WHAT THE EXERCISE ASKS: Exactly as written, set down the lines from the top of the entries through the line bearing "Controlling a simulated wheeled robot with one", with every picture left out.

INPUT FOR THIS TASK:
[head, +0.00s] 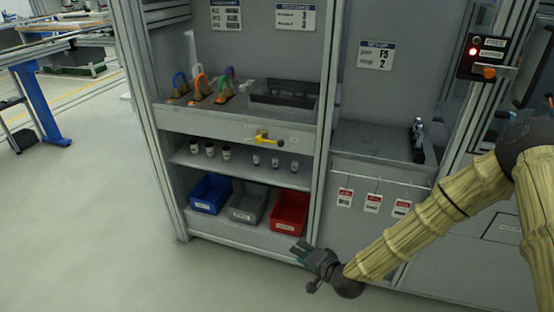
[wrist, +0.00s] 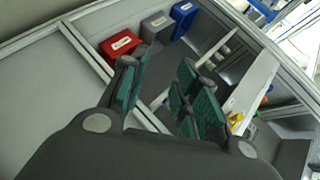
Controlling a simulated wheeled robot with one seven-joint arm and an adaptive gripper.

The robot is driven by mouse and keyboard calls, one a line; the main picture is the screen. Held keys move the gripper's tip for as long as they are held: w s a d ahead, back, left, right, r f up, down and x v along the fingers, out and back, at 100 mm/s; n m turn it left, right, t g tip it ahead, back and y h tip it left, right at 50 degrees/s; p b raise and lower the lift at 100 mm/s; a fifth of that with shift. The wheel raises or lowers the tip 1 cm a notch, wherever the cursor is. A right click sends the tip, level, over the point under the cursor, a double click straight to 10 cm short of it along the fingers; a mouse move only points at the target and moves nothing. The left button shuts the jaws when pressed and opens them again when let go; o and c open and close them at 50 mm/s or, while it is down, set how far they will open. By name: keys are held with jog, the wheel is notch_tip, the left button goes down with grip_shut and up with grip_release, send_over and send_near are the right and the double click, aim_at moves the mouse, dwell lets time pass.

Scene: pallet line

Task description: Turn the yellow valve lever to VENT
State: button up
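The yellow valve lever (head: 268,140) sits on the grey front panel below the upper shelf. Its handle points to the right, roughly horizontal and slightly down in the picture. Small labels near it are too small to read. In the wrist view a small yellow part (wrist: 236,119), apparently the lever, shows at the right behind my fingers. My gripper (head: 299,251) is low in front of the cabinet, below and to the right of the lever, well apart from it. In the wrist view my gripper (wrist: 165,82) has its green-padded fingers spread with nothing between them.
Blue (head: 210,193), grey (head: 247,205) and red (head: 289,212) bins stand on the bottom shelf near my gripper. Small bottles stand on the middle shelf (head: 240,167). A cabinet post (head: 322,150) stands right of the lever. Red-topped tags (head: 372,203) hang farther right. The floor (head: 110,230) left is clear.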

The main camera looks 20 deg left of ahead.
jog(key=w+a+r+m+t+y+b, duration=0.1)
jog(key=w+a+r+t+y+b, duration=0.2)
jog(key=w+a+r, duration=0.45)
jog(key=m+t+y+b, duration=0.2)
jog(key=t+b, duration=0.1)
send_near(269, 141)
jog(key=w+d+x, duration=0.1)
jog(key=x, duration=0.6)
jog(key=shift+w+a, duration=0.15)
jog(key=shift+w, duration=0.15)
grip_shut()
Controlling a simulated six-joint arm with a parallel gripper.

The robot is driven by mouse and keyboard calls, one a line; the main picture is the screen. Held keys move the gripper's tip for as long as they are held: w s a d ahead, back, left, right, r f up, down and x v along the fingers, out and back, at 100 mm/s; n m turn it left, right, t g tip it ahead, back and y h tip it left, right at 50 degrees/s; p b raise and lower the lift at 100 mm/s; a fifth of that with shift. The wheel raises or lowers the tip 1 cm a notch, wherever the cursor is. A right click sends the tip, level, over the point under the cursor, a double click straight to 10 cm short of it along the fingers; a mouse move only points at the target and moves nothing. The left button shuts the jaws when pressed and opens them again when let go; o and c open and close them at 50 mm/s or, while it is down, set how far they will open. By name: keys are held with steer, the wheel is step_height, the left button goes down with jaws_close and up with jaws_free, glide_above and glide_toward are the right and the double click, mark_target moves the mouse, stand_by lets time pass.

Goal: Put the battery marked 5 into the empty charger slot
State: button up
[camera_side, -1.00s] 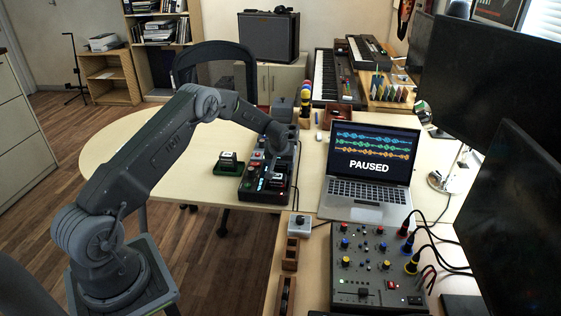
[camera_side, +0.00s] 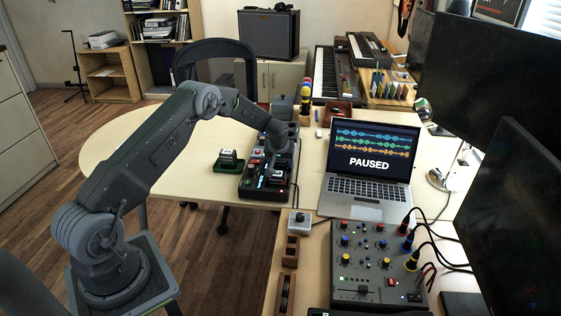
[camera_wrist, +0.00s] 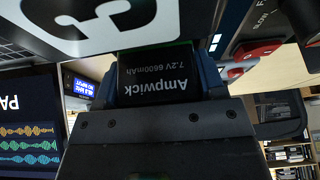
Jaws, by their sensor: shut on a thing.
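My gripper (camera_wrist: 158,85) is shut on a black battery (camera_wrist: 155,78). Its "Ampwick 7.2V 6600mAh" label appears upside down in the wrist view; the number on this battery cannot be told. A dark block with a large, cropped digit on a white panel (camera_wrist: 75,22) fills the top left of that view, close to the lens. In the side view my gripper (camera_side: 275,155) is over the long black charger (camera_side: 262,192), and the arm hides part of it. A dark block with a pale top (camera_side: 271,178) sits at the charger's near end. Which slot is empty cannot be told.
A small block with a pale label stands on a green base (camera_side: 228,168) left of the charger. The laptop (camera_side: 368,165) is close on the right. A mixer (camera_side: 378,260) with cables stands in front. The table's left part (camera_side: 130,145) is clear.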

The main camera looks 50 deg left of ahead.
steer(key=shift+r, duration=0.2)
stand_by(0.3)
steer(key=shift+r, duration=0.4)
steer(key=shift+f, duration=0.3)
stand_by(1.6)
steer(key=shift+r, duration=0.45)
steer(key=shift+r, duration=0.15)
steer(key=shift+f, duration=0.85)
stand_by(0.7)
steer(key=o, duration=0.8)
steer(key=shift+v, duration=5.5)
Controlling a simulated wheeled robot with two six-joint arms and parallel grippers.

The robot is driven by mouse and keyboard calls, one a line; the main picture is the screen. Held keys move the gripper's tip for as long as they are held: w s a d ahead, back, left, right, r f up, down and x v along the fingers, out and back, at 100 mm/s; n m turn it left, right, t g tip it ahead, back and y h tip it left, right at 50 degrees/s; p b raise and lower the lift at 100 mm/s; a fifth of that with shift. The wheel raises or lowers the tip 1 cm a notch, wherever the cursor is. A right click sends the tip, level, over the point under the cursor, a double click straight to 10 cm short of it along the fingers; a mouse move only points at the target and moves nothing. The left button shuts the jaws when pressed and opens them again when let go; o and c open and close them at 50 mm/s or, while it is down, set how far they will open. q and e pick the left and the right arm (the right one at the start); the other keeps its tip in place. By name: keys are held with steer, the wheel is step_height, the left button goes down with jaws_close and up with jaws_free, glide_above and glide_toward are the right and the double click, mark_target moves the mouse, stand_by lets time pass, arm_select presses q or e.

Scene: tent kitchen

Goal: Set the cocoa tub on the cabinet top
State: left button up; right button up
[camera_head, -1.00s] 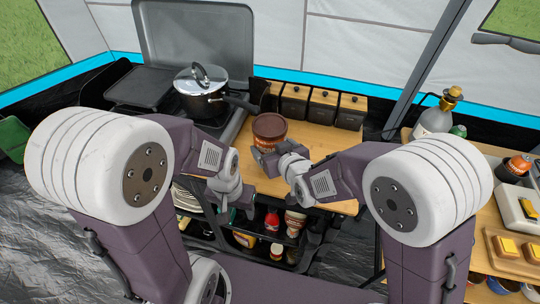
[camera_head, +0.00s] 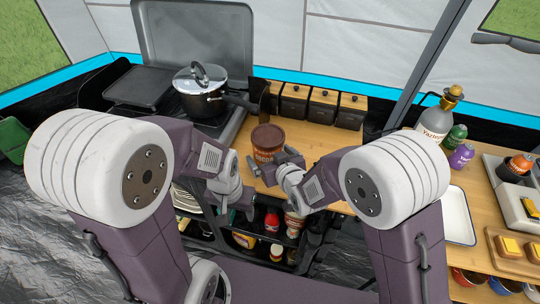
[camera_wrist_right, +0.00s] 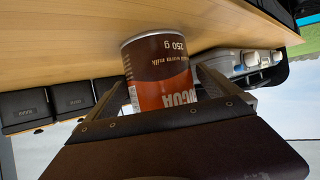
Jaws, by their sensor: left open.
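The brown cocoa tub (camera_head: 267,141) stands upright on the wooden cabinet top (camera_head: 314,139), near its front edge. In the right wrist view the tub (camera_wrist_right: 161,72) appears upside down, with its base against the wood. My right gripper (camera_head: 274,164) is around the tub, one finger on each side. Its fingers look spread, with slight gaps beside the tub in the right wrist view (camera_wrist_right: 162,85). My left gripper (camera_head: 238,211) is open and empty, in front of the cabinet's front edge, left of and below the tub.
Several dark-fronted boxes (camera_head: 323,104) line the back of the cabinet top. A lidded pot (camera_head: 201,92) sits on the stove to the left. The right side table holds bottles and a white tray (camera_head: 457,215). Wood is clear right of the tub.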

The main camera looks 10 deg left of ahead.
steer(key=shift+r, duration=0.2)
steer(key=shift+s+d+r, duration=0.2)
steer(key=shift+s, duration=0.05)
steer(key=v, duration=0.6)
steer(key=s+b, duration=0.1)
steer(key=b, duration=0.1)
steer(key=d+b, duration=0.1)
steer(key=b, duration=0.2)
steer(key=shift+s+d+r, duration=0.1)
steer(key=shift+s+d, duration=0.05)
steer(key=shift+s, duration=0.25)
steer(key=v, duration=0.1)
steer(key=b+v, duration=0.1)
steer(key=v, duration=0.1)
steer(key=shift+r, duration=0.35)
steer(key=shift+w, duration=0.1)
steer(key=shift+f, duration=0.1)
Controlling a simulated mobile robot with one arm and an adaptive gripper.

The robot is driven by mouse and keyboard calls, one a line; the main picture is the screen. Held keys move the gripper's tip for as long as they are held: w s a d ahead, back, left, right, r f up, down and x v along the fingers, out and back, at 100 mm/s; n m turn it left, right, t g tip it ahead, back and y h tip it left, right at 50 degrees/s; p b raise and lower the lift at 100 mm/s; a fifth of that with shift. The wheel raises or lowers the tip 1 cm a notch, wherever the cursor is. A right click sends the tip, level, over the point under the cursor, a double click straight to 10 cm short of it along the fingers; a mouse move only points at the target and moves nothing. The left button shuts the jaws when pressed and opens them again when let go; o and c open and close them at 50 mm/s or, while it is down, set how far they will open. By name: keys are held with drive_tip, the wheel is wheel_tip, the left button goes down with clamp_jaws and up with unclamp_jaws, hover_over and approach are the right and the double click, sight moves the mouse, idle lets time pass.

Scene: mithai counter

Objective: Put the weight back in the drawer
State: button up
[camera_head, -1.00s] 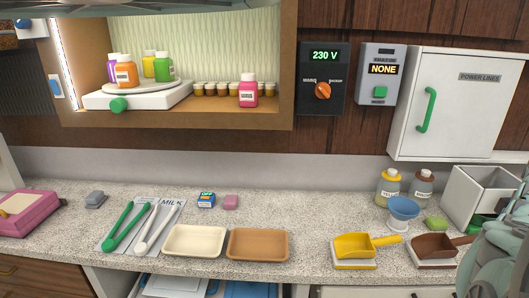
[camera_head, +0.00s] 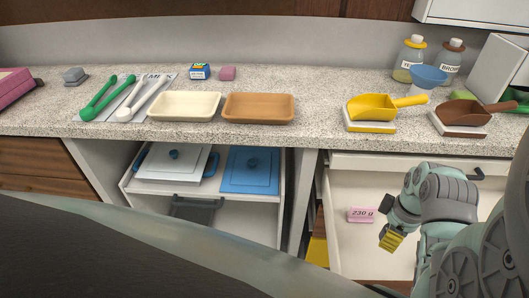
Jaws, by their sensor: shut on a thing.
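My gripper (camera_head: 391,236) is over the open drawer (camera_head: 350,264) at the lower right, pointing down and left. It is shut on the weight, which is small and partly hidden at this angle. A yellow ribbed piece shows at the fingertips; I cannot tell whether it is the weight or a finger pad. A pink block marked "230 g" (camera_head: 360,215) shows in the drawer area, just left of the fingers. I cannot tell whether it touches the drawer floor. The drawer's right part is hidden behind my arm.
The counter edge with the yellow scoop (camera_head: 385,106) and brown scoop (camera_head: 467,112) lies above the drawer. An open shelf (camera_head: 235,212) with a blue-lidded box (camera_head: 250,170) is to the left. A cream tray (camera_head: 184,106) and a brown tray (camera_head: 258,107) sit on the counter.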

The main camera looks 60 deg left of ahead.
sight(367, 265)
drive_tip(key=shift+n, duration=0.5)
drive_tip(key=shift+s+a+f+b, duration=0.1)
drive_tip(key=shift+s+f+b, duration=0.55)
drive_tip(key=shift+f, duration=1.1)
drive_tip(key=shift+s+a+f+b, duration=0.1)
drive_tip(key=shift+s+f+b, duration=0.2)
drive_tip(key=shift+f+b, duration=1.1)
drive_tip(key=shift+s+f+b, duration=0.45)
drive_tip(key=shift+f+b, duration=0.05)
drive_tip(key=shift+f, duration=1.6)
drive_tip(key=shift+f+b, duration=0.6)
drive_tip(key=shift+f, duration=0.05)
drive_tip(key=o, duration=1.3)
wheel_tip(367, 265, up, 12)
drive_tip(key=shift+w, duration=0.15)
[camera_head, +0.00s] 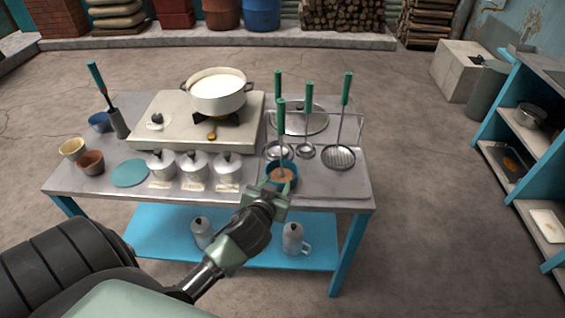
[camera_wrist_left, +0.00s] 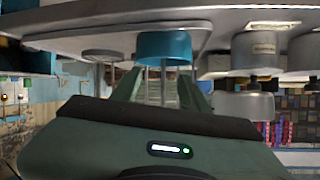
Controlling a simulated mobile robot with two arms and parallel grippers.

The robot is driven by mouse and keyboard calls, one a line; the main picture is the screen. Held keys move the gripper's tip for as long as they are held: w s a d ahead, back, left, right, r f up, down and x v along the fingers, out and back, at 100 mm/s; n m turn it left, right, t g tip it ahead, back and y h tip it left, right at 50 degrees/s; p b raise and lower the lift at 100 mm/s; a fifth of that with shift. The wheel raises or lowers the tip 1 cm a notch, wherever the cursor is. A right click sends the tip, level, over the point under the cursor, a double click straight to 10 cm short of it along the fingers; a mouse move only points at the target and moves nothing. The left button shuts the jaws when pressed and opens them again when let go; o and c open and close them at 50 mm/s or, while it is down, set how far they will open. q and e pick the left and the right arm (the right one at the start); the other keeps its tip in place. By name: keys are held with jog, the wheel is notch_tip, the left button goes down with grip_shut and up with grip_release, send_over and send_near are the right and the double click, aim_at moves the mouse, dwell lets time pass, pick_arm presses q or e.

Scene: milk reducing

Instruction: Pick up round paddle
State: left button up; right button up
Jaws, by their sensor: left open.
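A green-handled utensil (camera_head: 281,119) stands upright in a small teal container (camera_head: 270,177) near the table's front edge, with a brown round part at its low end. A flat, round, perforated paddle (camera_head: 338,157) with a green handle hangs upright farther right, beside two hanging ladles (camera_head: 306,150). I cannot tell for certain which is the round paddle. My left gripper (camera_head: 272,189) is open just in front of the teal container, overlapping its lower front in the head view. In the upside-down left wrist view, the teal container (camera_wrist_left: 165,46) is beyond the fingers, with thin shafts between them.
The metal table (camera_head: 330,196) carries several lidded canisters (camera_head: 194,165), a white pot (camera_head: 217,90) on a stove, a teal disc (camera_head: 130,173) and small cups. A rack holds the hanging utensils. A blue shelf unit (camera_head: 490,120) stands right; the floor between is clear.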

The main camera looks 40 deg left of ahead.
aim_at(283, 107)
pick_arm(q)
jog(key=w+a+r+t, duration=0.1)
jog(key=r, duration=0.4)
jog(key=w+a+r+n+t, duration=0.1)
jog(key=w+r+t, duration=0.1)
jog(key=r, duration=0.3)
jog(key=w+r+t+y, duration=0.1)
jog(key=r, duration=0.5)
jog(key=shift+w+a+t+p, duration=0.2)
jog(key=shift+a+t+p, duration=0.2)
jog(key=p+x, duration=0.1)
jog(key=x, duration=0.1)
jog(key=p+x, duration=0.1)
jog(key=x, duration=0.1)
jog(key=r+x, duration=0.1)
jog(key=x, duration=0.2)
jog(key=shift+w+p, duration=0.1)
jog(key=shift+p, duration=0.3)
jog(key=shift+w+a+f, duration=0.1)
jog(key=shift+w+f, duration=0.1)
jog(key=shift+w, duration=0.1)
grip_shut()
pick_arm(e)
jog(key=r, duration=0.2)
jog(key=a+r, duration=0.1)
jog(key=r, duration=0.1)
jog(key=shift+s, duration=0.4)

COMPLETED EXERCISE:
[head, +0.00s] 
[wrist, +0.00s] 
Controlling a simulated wheeled robot with one seven-joint arm and an adaptive gripper.

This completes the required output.